How is This a Place? The Impact of Special Travel Experiences

The sense of wonder you can feel in special locations during your travels.

We have this recurring question that seems to come up a lot when we travel to new places.  We look around and ask ourselves "How is this a place?"

This began on a trip to Switzerland. Our 15 year old daughter was amazed at the views from our apartment in village of Mürren, located on the mountainside 2500 feet above the Lauterbrunen valley at an elevation of 5400 Feet, with views of the Eiger and Schilthorn mountains. She was also enchanted with the villages throughout the Bernese Oberland. Her constant refrain as we came upon new vistas on that trip was "How is this a place?"

That statement resonated with us. Seeing the world through her eyes helped open ours to the wonder of these new experiences, both epic, like the impact of these mountain landscapes, and subtle, like a hidden village you come upon by accident while trying to find your way to another destination. It gave us a renewed and grateful appreciation of the world around us.

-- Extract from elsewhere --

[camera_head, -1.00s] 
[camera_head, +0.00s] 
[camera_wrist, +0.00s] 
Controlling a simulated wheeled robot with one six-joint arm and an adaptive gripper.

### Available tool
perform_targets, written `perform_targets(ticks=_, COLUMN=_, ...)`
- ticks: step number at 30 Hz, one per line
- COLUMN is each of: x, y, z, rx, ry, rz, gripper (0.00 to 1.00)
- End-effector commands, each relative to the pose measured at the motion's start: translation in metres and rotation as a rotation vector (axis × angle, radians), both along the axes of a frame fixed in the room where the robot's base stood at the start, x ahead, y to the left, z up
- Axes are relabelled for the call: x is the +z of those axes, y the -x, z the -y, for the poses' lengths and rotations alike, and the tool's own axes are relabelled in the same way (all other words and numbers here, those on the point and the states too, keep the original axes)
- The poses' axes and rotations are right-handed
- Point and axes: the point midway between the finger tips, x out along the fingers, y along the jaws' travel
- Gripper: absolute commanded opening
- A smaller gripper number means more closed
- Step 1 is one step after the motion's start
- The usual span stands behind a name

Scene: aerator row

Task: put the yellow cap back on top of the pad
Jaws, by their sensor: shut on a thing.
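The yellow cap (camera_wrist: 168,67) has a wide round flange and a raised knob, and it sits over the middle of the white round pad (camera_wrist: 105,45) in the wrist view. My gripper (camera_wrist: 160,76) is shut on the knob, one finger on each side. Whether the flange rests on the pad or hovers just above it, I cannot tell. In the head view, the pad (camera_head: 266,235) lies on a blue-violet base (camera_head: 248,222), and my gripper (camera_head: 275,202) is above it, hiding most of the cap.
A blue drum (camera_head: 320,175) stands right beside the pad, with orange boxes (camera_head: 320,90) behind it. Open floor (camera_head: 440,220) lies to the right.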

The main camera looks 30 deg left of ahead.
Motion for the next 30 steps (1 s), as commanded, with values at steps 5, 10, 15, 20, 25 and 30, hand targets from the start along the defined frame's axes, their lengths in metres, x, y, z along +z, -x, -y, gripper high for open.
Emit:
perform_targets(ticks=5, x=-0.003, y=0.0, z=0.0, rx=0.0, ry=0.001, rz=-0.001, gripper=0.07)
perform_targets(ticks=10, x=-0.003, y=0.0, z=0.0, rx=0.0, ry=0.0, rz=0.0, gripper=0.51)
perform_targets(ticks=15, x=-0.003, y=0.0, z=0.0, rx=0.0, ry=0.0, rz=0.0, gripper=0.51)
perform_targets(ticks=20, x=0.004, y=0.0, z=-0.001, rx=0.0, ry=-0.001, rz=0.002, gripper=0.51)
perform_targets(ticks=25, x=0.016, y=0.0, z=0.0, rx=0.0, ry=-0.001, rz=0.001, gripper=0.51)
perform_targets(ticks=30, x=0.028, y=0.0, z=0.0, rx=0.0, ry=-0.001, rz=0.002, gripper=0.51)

The "How is this a place?" feeling usually comes up in the context of seeing something epic, like when we first encountered the mountains rising up from the fjords in western Norway,  the rim of the grand canyon or the vistas in Yellowstone park, the landscapes of Iceland, the narrow streets of Bairro Alto in Lisbon, the ocean views from high on the hills throughout Madeira Island, Portugal. That initial amazement at the epic and dramatic nature of a location not experienced before.  The experience of awe, wonder, and fascination can last a lifetime.

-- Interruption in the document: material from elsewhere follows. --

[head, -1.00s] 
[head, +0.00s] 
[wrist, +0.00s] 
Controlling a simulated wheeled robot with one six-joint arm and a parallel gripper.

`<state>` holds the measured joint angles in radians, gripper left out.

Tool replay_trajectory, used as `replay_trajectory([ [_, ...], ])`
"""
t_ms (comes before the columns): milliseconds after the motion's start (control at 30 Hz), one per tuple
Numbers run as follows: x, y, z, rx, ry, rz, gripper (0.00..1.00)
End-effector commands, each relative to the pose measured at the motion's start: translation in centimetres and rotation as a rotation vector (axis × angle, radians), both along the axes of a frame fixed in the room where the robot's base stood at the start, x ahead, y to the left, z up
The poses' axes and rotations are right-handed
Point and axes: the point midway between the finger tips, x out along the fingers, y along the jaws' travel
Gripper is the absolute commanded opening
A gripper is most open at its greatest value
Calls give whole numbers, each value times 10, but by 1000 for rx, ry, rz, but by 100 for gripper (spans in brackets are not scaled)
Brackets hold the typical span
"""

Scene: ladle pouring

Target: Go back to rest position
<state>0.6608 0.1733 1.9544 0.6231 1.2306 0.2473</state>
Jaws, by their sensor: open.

But "How is this a place?" also often comes up when experiencing special intimate places. Coming upon a hidden waterfall while hiking in the forest, watching the intricate dance of bicycles navigating an intersection during morning rush hour in Leiden in the Netherlands, having an evening drink in a small outdoor square in the evening in Lisbon, or some simple morning coffee and a pastry in a bakery in Edinburgh. An intimate personal experience of subtle perfection can be as lasting as an epic location.

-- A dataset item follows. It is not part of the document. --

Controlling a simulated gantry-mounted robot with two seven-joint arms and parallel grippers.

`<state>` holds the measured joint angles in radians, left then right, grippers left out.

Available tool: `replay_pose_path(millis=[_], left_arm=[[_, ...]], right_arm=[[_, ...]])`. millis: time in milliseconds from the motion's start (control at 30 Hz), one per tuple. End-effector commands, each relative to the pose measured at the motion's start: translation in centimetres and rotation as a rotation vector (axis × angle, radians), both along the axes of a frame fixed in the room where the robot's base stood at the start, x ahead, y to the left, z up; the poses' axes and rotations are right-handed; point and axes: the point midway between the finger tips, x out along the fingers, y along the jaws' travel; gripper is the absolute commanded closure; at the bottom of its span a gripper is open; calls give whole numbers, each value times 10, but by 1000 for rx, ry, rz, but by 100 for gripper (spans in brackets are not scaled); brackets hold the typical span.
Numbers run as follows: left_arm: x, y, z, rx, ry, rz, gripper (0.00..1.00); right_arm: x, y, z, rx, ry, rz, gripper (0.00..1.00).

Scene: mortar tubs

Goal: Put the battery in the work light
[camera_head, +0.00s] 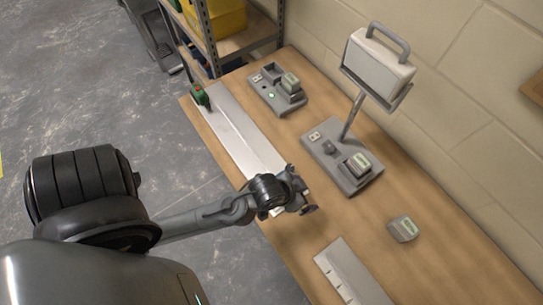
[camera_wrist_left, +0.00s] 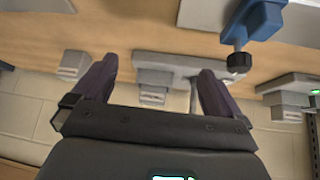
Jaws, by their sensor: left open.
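The work light (camera_head: 380,65) has a tilted lamp head on a thin post over a grey base (camera_head: 325,150). A grey battery (camera_head: 357,163) with a pale green label sits on that base's near end; it also shows in the wrist view (camera_wrist_left: 152,88). A second battery (camera_head: 291,82) sits on a grey charger (camera_head: 262,92) farther back. A third battery (camera_head: 402,229) lies loose on the bench, right of the work light, and shows in the wrist view (camera_wrist_left: 73,64). My left gripper (camera_head: 307,195) is open and empty above the bench's front part, apart from every battery. My right gripper is out of view.
The wooden bench (camera_head: 440,255) runs along a block wall. Pale metal strips (camera_head: 235,125) (camera_head: 345,265) lie along its front edge. A shelf holds a yellow bin (camera_head: 222,18).

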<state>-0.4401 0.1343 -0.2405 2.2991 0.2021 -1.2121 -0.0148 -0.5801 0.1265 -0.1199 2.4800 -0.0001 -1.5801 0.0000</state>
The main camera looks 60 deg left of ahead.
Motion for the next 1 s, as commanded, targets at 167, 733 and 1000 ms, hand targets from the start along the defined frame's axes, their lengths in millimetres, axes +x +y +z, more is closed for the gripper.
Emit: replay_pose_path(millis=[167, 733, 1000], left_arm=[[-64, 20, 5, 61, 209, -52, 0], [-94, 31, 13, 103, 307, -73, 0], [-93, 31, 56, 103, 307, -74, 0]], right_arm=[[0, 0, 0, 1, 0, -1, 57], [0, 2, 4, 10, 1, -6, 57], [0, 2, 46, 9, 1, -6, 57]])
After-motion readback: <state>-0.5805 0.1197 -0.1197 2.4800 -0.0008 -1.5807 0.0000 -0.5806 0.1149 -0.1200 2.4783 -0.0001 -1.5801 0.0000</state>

"How is this a place?" can also arise from a special experience. A hike through a new kind of landscape, biking between towns in the Netherlands, searching for a special ingredients at a market in Montreal, or stopping in a modest brasserie you stumble across when searching for a shop in Paris, and getting an unexpected amazing lunch that you try to replicate over the next few years.

Photos usually don't communicate the impact of these places. I've been taking panoramas to try to capture the scope of some of the epic vistas I have seen, and other photos and videos, and they work well to remind me of the feeling that I had in the moment, but that feeling is not really something that can be readily communicated to someone else. Most of the time you really have to experience it for yourself.  


The feelings are a highly personal thing. A reaction based on your experiences leading up to that moment. Maybe you grew up in a mountain town in Colorado, so you aren't that impressed with mountains, but an epic view of the ocean seems magical. Or you are from a big US city, and are captivated by walking around a small country village in the Cotswolds in rural England. Each person has their own unique mix of reactions to the places they visit.  


A firsthand experience of these types of unique and special locations can be transformative. The experience of a special new place with an expansive natural landscape, special historical significance, unique architectural characteristics, or unique cultural characteristics can expand your worldview, and give you new perspectives on your everyday life.